■ Der Hungerstreik geht weiter
: Polizisten, zuhören!

Es war abzusehen: Die Polizei reagiert in ihrer wohlbekannten Uneinsichtigkeit mit unangemessener Härte auf den seit Mittwoch laufenden Hungerstreik im Abschiebeknast Kruppstraße. Anstatt auf die berechtigten Forderungen der Gefangenen mit dem gebotenen Ernst einzugehen und die erhobenen Vorwürfen gründlich zu prüfen, werden die Anführer der Protestaktion erst einmal kaltgestellt. Sicher, das ist für die Hüter von Recht und Ordnung einfacher so, bequemer eben und überdies auch weniger personalintensiv.

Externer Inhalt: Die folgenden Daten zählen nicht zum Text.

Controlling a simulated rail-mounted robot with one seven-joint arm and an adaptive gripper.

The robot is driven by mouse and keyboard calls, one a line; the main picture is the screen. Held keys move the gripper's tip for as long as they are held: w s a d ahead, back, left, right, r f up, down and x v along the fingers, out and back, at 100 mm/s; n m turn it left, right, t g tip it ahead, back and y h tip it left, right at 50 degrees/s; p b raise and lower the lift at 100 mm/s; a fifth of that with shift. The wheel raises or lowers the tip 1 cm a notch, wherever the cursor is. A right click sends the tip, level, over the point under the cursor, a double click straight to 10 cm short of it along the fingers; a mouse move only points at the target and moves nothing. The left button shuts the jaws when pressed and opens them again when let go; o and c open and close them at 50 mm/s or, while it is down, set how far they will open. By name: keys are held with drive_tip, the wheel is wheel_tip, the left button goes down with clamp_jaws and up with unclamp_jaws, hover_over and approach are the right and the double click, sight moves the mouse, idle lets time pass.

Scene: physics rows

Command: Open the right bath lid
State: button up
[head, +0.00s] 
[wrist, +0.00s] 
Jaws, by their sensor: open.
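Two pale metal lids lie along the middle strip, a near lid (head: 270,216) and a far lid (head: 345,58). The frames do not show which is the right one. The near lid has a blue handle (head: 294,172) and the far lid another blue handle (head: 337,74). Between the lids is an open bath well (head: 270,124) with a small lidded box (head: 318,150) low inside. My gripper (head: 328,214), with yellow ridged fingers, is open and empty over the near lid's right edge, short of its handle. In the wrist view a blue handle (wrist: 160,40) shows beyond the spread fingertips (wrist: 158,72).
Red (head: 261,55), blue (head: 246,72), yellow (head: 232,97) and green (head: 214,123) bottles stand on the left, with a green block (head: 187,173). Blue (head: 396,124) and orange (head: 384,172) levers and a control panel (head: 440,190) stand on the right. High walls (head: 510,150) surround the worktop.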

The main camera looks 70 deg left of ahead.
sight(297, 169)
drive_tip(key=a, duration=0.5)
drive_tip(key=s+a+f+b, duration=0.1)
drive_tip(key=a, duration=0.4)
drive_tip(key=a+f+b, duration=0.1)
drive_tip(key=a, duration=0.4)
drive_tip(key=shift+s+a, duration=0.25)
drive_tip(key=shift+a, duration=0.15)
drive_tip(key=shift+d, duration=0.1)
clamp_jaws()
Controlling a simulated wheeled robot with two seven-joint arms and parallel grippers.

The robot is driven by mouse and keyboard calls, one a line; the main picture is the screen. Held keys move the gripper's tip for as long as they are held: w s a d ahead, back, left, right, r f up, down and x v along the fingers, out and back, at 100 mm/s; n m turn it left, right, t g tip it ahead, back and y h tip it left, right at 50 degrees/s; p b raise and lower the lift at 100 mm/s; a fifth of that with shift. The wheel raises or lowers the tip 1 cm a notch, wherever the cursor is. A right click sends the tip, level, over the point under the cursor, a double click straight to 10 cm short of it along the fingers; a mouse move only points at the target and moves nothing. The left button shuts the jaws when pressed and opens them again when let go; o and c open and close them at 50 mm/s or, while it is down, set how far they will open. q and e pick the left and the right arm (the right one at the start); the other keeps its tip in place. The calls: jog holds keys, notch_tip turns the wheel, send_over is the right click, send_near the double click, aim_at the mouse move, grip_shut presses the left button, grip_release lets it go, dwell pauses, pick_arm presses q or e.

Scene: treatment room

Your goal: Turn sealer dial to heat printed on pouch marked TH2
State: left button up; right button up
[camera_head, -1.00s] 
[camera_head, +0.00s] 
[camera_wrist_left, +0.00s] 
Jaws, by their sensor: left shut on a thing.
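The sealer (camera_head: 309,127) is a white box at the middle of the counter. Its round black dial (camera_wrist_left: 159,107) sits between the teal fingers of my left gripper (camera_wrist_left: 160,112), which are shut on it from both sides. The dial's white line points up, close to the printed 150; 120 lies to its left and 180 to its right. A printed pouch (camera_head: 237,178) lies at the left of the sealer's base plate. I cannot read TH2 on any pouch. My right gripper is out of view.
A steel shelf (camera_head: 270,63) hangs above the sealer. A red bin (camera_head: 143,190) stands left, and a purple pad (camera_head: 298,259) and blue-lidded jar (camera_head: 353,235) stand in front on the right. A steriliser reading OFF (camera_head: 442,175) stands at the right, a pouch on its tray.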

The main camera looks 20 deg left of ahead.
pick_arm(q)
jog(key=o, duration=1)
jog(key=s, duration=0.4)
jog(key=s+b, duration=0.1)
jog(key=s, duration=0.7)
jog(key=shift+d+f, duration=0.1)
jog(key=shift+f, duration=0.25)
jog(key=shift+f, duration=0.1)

Doch wer den Widerstand mit solcherlei taktischen Manövern zu sprengen versucht, beschwört die Eskalation herauf. Denn die inzwischen 56 hungerstreikenden Abschiebehäftlinge sind längst zu allem bereit. Sie haben schließlich auch nichts mehr zu verlieren. Für mögliche Verzweiflungstaten trägt allein die Polizei die Verantwortung. Die Berliner Abschiebegeschichte kennt dafür ein trauriges Lehrbeispiel: In der Silvesternacht 1983/84 haben sieben Abschiebehäftlinge aus Verzweiflung in ihren Zellen Feuer gelegt und sind dabei verbrannt.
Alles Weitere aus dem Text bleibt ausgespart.